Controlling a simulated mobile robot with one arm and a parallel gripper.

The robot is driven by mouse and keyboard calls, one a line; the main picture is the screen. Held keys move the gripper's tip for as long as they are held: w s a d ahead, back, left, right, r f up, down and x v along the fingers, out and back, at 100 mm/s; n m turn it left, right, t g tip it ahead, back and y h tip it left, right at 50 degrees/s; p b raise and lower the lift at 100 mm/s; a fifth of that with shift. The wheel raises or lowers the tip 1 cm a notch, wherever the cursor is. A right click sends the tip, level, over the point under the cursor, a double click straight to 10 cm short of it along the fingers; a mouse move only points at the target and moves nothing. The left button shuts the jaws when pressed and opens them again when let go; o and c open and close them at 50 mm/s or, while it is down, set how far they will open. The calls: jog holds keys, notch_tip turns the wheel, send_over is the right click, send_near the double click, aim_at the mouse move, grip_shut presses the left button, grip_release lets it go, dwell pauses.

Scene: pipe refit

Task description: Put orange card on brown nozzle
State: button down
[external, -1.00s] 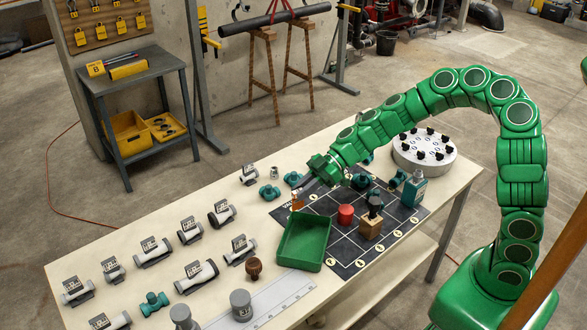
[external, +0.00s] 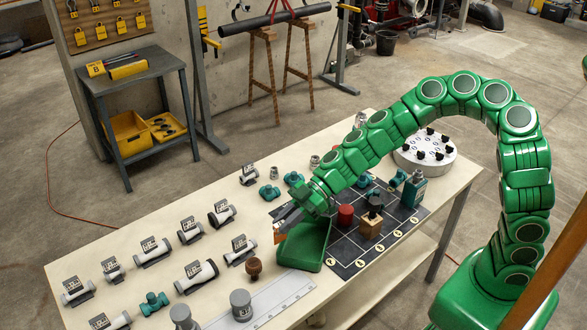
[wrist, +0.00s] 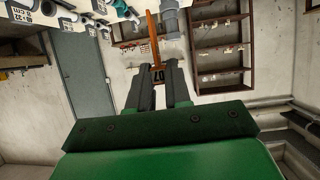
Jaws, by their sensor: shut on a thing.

**TASK DESCRIPTION**
The material above must be printed exactly, with its pictures left out.

**THE RESULT**
Controlling a simulated mobile robot with one arm and a parallel gripper.

The robot is driven by mouse and keyboard calls, one a line; the main picture is the screen. Held keys move the gripper's tip for as long as they are held: w s a d ahead, back, left, right, r f up, down and x v along the fingers, out and back, at 100 mm/s; n m turn it left, right, t g tip it ahead, back and y h tip it left, right at 50 degrees/s; p b raise and lower the lift at 100 mm/s; a fifth of that with shift. The wheel raises or lowers the tip 1 cm a notch, wherever the cursor is. A right click sends the tip, level, over the point under the cursor, a double click straight to 10 cm short of it along the fingers; a mouse move only points at the target and moves nothing. The left button shuts the jaws when pressed and opens them again when let go; o and c open and close them at 50 mm/s or, while it is down, set how far they will open. The calls: jog holds keys, notch_tip turns the wheel, send_over is the right click, send_near the double click, aim_at the mouse move, grip_shut presses the left button, grip_release lets it go, dwell pauses.

Scene: pipe refit

Task description: Put orange card on brown nozzle
State: button down
[external, -1.00s] 
[external, +0.00s] 
[wrist, +0.00s] 
Jaws, by their sensor: shut on a thing.

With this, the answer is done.